§ SET EXERCISE:
Images are excluded; otherwise, output every record exactly.

§ MATERIAL TO PROCESS:

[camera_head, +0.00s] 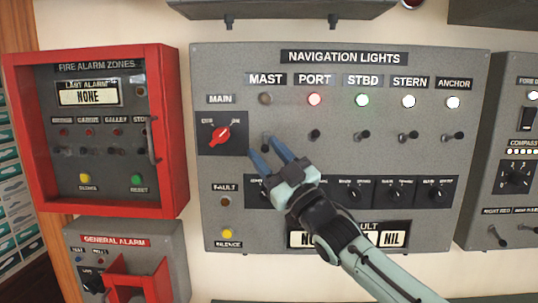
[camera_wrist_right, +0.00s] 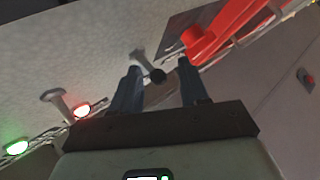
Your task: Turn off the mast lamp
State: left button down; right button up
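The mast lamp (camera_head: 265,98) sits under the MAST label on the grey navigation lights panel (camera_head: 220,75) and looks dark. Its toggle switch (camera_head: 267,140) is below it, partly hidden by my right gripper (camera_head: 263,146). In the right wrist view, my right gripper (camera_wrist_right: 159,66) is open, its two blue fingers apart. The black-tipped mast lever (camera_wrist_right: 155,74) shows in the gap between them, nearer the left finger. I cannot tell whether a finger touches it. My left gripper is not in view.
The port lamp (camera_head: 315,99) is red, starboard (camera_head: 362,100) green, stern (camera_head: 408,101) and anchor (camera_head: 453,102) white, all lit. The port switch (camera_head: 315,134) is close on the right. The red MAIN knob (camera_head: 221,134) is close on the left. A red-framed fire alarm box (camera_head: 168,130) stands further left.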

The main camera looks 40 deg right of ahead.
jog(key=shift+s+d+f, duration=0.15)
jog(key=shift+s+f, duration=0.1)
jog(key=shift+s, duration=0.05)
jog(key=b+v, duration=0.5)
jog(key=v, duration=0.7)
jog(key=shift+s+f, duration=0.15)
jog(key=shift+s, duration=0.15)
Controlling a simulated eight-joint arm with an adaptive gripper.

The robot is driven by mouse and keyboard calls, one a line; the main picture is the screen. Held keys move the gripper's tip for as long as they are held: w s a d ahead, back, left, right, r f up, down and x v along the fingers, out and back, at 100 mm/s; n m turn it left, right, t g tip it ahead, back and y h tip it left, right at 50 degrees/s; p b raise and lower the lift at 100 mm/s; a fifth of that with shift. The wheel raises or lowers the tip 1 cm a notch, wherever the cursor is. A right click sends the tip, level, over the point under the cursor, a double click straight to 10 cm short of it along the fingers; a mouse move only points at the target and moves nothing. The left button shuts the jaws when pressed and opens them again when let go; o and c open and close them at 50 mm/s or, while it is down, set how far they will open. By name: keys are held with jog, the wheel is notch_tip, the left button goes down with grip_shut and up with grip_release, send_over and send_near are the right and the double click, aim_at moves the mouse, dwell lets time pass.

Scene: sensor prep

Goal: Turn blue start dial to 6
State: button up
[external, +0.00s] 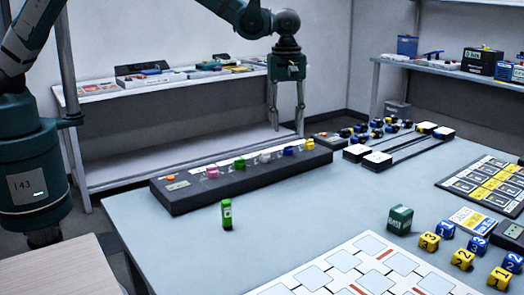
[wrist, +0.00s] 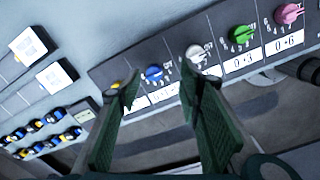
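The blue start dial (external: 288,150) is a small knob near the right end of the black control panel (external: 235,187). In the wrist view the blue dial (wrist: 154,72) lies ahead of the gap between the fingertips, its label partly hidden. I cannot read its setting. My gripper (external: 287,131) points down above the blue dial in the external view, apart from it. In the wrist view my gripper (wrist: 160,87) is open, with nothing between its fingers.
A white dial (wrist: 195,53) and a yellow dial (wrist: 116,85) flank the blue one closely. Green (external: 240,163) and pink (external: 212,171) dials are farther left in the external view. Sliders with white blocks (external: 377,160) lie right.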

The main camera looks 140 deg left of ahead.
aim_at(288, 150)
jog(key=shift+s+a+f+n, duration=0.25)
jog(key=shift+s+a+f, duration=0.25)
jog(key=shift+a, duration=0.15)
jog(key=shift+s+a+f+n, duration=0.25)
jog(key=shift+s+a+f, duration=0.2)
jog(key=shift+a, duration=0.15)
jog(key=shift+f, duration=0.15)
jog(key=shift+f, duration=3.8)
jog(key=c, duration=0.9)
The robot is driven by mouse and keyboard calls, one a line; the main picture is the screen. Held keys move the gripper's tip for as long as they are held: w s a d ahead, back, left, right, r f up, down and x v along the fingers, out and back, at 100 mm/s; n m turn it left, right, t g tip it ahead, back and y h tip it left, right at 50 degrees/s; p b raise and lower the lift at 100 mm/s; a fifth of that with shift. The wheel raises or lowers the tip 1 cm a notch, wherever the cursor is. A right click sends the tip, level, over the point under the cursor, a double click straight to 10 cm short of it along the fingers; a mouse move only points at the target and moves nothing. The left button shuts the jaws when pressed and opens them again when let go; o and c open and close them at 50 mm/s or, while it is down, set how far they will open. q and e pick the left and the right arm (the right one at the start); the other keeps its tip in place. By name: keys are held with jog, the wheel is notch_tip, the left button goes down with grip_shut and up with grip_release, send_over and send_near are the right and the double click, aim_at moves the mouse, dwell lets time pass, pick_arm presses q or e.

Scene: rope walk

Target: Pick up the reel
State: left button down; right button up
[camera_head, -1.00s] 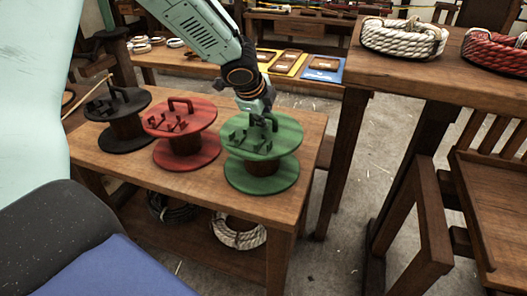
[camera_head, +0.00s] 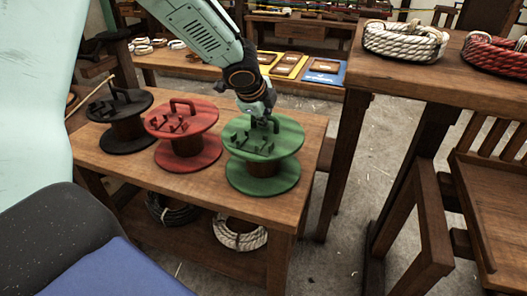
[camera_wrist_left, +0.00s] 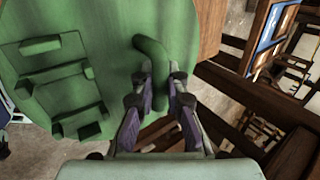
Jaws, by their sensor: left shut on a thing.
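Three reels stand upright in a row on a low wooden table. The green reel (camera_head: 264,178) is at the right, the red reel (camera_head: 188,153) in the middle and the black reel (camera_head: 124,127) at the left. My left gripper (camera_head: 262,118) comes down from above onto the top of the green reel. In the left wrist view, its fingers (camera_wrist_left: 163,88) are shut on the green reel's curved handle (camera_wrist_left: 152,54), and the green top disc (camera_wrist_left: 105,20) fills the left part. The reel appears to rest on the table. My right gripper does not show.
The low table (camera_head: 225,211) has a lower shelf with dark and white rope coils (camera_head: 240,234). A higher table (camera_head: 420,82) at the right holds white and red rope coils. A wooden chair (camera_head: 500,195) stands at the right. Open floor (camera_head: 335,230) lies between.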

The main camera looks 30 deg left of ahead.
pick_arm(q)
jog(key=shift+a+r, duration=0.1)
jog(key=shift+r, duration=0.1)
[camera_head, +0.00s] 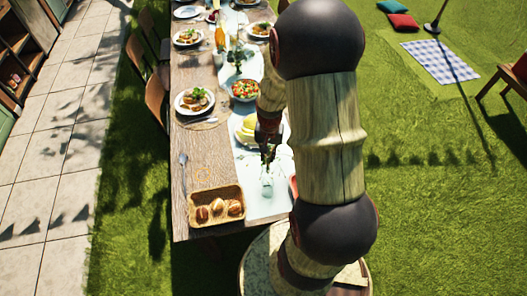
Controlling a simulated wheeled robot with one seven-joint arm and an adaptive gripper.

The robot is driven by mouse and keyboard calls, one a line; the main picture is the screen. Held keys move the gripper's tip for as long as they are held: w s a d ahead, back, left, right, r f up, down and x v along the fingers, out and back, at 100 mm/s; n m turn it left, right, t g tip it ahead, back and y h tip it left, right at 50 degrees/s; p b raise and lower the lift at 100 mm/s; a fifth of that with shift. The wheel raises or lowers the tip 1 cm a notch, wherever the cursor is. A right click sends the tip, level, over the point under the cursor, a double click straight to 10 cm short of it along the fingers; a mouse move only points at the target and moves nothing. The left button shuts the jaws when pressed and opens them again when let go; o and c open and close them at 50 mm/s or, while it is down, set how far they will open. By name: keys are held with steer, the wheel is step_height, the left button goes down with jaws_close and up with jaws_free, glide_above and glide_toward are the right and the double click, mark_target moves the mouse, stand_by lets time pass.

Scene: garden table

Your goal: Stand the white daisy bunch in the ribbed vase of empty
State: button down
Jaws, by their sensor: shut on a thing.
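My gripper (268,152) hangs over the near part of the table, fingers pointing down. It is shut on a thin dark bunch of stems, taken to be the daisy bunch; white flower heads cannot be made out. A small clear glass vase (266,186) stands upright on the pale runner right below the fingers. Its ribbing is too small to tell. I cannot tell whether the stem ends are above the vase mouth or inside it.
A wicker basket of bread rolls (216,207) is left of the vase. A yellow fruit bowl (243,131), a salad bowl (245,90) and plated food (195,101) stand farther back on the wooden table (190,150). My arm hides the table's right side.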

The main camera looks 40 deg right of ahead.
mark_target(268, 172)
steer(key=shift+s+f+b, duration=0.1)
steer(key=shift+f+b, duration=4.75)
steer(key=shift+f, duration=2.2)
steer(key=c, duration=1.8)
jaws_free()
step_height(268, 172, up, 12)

§ ANSWER TO THIS TASK:
[camera_head, +0.00s] 
[camera_wrist_right, +0.00s] 
Your task: Turn off the mast lamp
State: left button down; right button up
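The mast lamp (camera_head: 265,98) sits under the MAST label on the grey navigation lights panel (camera_head: 220,75) and looks dark. Its toggle switch (camera_head: 267,140) is below it, partly hidden by my right gripper (camera_head: 263,146). In the right wrist view, my right gripper (camera_wrist_right: 159,66) is open, its two blue fingers apart. The black-tipped mast lever (camera_wrist_right: 155,74) shows in the gap between them, nearer the left finger. I cannot tell whether a finger touches it. My left gripper is not in view.
The port lamp (camera_head: 315,99) is red, starboard (camera_head: 362,100) green, stern (camera_head: 408,101) and anchor (camera_head: 453,102) white, all lit. The port switch (camera_head: 315,134) is close on the right. The red MAIN knob (camera_head: 221,134) is close on the left. A red-framed fire alarm box (camera_head: 168,130) stands further left.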

The main camera looks 40 deg right of ahead.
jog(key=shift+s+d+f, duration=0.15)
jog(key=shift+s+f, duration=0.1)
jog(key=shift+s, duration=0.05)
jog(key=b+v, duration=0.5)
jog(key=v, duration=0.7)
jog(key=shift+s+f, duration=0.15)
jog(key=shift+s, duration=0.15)
Controlling a simulated eight-joint arm with an adaptive gripper.

The robot is driven by mouse and keyboard calls, one a line; the main picture is the screen. Held keys move the gripper's tip for as long as they are held: w s a d ahead, back, left, right, r f up, down and x v along the fingers, out and back, at 100 mm/s; n m turn it left, right, t g tip it ahead, back and y h tip it left, right at 50 degrees/s; p b raise and lower the lift at 100 mm/s; a fifth of that with shift. The wheel raises or lowers the tip 1 cm a notch, wherever the cursor is. A right click sends the tip, level, over the point under the cursor, a double click straight to 10 cm short of it along the fingers; a mouse move only points at the target and moves nothing. The left button shuts the jaws when pressed and opens them again when let go; o and c open and close them at 50 mm/s or, while it is down, set how far they will open. By name: keys are held with jog, the wheel is notch_tip, the left button goes down with grip_shut and up with grip_release, send_over and send_near are the right and the double click, aim_at moves the mouse, dwell lets time pass.

Scene: sensor prep

Goal: Turn blue start dial to 6
State: button up
[external, +0.00s] 
[wrist, +0.00s] 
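The blue start dial (external: 288,150) is a small knob near the right end of the black control panel (external: 235,187). In the wrist view the blue dial (wrist: 154,72) lies ahead of the gap between the fingertips, its label partly hidden. I cannot read its setting. My gripper (external: 287,131) points down above the blue dial in the external view, apart from it. In the wrist view my gripper (wrist: 160,87) is open, with nothing between its fingers.
A white dial (wrist: 195,53) and a yellow dial (wrist: 116,85) flank the blue one closely. Green (external: 240,163) and pink (external: 212,171) dials are farther left in the external view. Sliders with white blocks (external: 377,160) lie right.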

The main camera looks 140 deg left of ahead.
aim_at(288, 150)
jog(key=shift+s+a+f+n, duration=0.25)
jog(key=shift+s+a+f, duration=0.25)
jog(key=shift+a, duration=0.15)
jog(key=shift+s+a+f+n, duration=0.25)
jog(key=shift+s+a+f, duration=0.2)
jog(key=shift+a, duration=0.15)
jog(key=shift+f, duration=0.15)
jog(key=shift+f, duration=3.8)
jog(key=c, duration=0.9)
The robot is driven by mouse and keyboard calls, one a line; the main picture is the screen. Held keys move the gripper's tip for as long as they are held: w s a d ahead, back, left, right, r f up, down and x v along the fingers, out and back, at 100 mm/s; n m turn it left, right, t g tip it ahead, back and y h tip it left, right at 50 degrees/s; p b raise and lower the lift at 100 mm/s; a fifth of that with shift. The wheel raises or lowers the tip 1 cm a notch, wherever the cursor is. A right click sends the tip, level, over the point under the cursor, a double click straight to 10 cm short of it along the fingers; a mouse move only points at the target and moves nothing. The left button shuts the jaws when pressed and opens them again when let go; o and c open and close them at 50 mm/s or, while it is down, set how far they will open. q and e pick the left and the right arm (the right one at the start); the other keeps its tip in place. By name: keys are held with jog, the wheel is notch_tip, the left button goes down with grip_shut and up with grip_release, send_over and send_near are the right and the double click, aim_at moves the mouse, dwell lets time pass, pick_arm presses q or e.

Scene: rope walk

Target: Pick up the reel
State: left button down; right button up
[camera_head, -1.00s] 
[camera_head, +0.00s] 
[camera_wrist_left, +0.00s] 
Jaws, by their sensor: left shut on a thing.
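Three reels stand upright in a row on a low wooden table. The green reel (camera_head: 264,178) is at the right, the red reel (camera_head: 188,153) in the middle and the black reel (camera_head: 124,127) at the left. My left gripper (camera_head: 262,118) comes down from above onto the top of the green reel. In the left wrist view, its fingers (camera_wrist_left: 163,88) are shut on the green reel's curved handle (camera_wrist_left: 152,54), and the green top disc (camera_wrist_left: 105,20) fills the left part. The reel appears to rest on the table. My right gripper does not show.
The low table (camera_head: 225,211) has a lower shelf with dark and white rope coils (camera_head: 240,234). A higher table (camera_head: 420,82) at the right holds white and red rope coils. A wooden chair (camera_head: 500,195) stands at the right. Open floor (camera_head: 335,230) lies between.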

The main camera looks 30 deg left of ahead.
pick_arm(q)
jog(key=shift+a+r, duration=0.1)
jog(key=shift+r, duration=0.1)
[camera_head, +0.00s] 
Controlling a simulated wheeled robot with one seven-joint arm and an adaptive gripper.

The robot is driven by mouse and keyboard calls, one a line; the main picture is the screen. Held keys move the gripper's tip for as long as they are held: w s a d ahead, back, left, right, r f up, down and x v along the fingers, out and back, at 100 mm/s; n m turn it left, right, t g tip it ahead, back and y h tip it left, right at 50 degrees/s; p b raise and lower the lift at 100 mm/s; a fifth of that with shift. The wheel raises or lowers the tip 1 cm a notch, wherever the cursor is. A right click sends the tip, level, over the point under the cursor, a double click straight to 10 cm short of it along the fingers; a mouse move only points at the target and moves nothing. The left button shuts the jaws when pressed and opens them again when let go; o and c open and close them at 50 mm/s or, while it is down, set how far they will open. By name: keys are held with steer, the wheel is step_height, the left button goes down with jaws_close and up with jaws_free, glide_above and glide_toward are the right and the double click, mark_target moves the mouse, stand_by lets time pass.

Scene: garden table

Your goal: Stand the white daisy bunch in the ribbed vase of empty
State: button down
Jaws, by their sensor: shut on a thing.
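My gripper (268,152) hangs over the near part of the table, fingers pointing down. It is shut on a thin dark bunch of stems, taken to be the daisy bunch; white flower heads cannot be made out. A small clear glass vase (266,186) stands upright on the pale runner right below the fingers. Its ribbing is too small to tell. I cannot tell whether the stem ends are above the vase mouth or inside it.
A wicker basket of bread rolls (216,207) is left of the vase. A yellow fruit bowl (243,131), a salad bowl (245,90) and plated food (195,101) stand farther back on the wooden table (190,150). My arm hides the table's right side.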

The main camera looks 40 deg right of ahead.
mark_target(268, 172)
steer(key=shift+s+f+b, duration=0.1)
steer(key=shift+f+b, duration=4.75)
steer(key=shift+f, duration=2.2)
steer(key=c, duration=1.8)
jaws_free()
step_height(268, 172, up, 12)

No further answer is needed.